China is planning to boost the economy through billions of dollars in planned tax cuts and infrastructure spending as economic growth is at its weakest in almost 30 years amid weak demand and the trade war with the United States.  In his speech on Tuesday, at the opening of the annual meeting of China’s parliament, Premier Li Keqiang said that the government is targeting economic growth of 6 percent to 6.5 percent in 2019.  This is less than the 6.6 percent gross domestic product reported last year.  Li warned of the challenges China is facing and pledged to keep it on a safe footing using stimulus measures.  He further added that China’s fiscal policy would become “more forceful” with planned cuts of nearly 2 trillion yuan in taxes and fees for companies.  These tax cuts are more aggressive than the 1.3 trillion yuan delivered in 2018 and include reductions aimed at supporting manufacturing, transport and construction sectors.
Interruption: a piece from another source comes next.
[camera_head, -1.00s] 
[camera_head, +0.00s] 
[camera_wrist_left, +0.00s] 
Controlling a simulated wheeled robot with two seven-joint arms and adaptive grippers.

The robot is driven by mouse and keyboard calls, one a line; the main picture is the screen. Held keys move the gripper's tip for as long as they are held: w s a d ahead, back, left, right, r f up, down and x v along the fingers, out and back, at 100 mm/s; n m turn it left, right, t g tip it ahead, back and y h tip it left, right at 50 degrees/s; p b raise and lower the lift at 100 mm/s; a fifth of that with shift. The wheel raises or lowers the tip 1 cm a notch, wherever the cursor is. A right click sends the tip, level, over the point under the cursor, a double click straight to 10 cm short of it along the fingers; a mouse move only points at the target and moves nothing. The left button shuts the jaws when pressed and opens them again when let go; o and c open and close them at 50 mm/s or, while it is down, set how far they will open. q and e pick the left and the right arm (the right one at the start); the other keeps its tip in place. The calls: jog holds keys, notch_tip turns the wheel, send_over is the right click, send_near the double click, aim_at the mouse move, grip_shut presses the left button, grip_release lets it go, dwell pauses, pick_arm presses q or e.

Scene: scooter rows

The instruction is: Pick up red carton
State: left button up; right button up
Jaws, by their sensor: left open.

Last year’s China’s GDP expanded at its slowest pace since 1990 due to the trade war and the efforts of Beijing to crackdown financial risks, that raised corporate borrowing and hurt investment.  The increase in the stimulus acknowledges the fact that authorities remain concerned about growth.  In efforts to ramp up infrastructure investment, China’s finance ministry raised the special bond issuance quota for local governments to 2.15 trillion yuan from 1.35 trillion last year.  The higher government spending and lower tax revenue will push China’s budget deficit target for this year up to 2.8 percent of GDP whereas last year it was 2.6 percent.  Consumer inflation target has been set by the government at around 3 percent.

China’s February Exports

China’s exports tumbled the most in three years in February.  Meanwhile, imports fell for a third straight month, pointing to a further slowdown in the economy.  The weak readings add to the worries about a global slowdown.  Customs data showed that February exports fell 20.7 percent from a year earlier which is the largest decline since February 2016.  The poor china data comes along amid months of intense negotiations between Washington and Beijing aimed at ending the trade war.  China’s data on Friday showed its surplus with the United States narrowed to $14.72 billion in February from $27.3 billion in January.  As part of the trade discussions China promised to buy more US goods such as agricultural products.   As the talks progressed, Trump postponed an increase in US tariffs for early March.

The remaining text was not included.